From the Austrian Museum of Applied Arts/Contemporary Art (MAK), comes a vivid document of the golden age of Hindu-Islamic culture during the reign of Mughal Emperor Akbar the ‘Great’ (1556-1605). The elaborately detailed paintings in the heroic epic Hamzanama fuse principles of the traditional Persian, Indian, as well as Chinese painting schools. When 60 folios (out of 200 that survive) were presented in the Pavilion of the Persian Empire at the Vienna World’s Fair in 1873, they were immediately acquired by the MAK. As Peter Klinger from the museum stated about their selection: “Even at that time, the museum recognized them as genuine treasure troves of costumes, architecture, vessels, devices, weapons, all of which are ornamented in a most rich and captivating way. They are among the most superb and significant existing anywhere in the world”.

Exemplifying Austrian art

The Belvedere museum, housed in a complex of Baroque palaces in Vienna, nominated two iconic works of national importance, as baroque-curator Dr Georg Lechner explained: “The Simpleton by Franz Xaver Messerschmidt and Gustav Klimt’s Kiss can be seen to exemplify Austrian art. Each belongs to a period of crucial importance to the region of modern-day Austria: the Baroque era and the time around 1900. The accomplishments in art, architecture, and music of these two ages have come to shape the country and its image to this day.”

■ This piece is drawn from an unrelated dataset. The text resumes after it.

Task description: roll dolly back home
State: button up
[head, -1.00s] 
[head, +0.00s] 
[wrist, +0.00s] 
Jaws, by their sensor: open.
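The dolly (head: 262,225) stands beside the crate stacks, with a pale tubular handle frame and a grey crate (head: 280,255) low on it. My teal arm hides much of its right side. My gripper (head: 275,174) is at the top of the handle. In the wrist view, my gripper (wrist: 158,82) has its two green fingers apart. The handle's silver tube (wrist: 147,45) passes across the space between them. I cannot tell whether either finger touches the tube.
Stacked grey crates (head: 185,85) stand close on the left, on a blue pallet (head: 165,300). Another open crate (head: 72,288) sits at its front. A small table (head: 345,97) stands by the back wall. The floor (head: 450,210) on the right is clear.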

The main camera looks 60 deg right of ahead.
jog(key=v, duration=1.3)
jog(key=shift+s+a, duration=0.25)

Both objects are closely related to the history of the museum’s holdings, according to Lechner. “These collections found a home in the Belvedere palaces, originally constructed for Prince Eugene of Savoy between 1712 and 1723. Klimt’s Kiss – shown in 1908 at the legendary Kunstschau exhibition where it was acquired for the museum – was a key piece at the Moderne Galerie, founded in 1903, which would later evolve and expand into today’s Österreichische Galerie Belvedere. The Baroque collection, on the other hand, including Messerschmidt’s Heads, was established in 1923 following the reorganization of the state museums in the aftermath of the First World War.”

Expressionist treasure

Over in Germany in the 1920s, expressionism was one of several experimental cultural trends looking to the future that were reflected in film as well as in painting and literature. The poster for the Fritz Lang film Metropolis (1926) was designed by Heinz Schulz-Neudamm and features a female automaton from this forerunner of science fiction films. It is a nomination from The Austrian National Library of Vienna. Few copies from films of the 20s and 30s have survived, and unsurprisingly, this iconic robot has been referred to as the ‘crown jewels’ of film posters.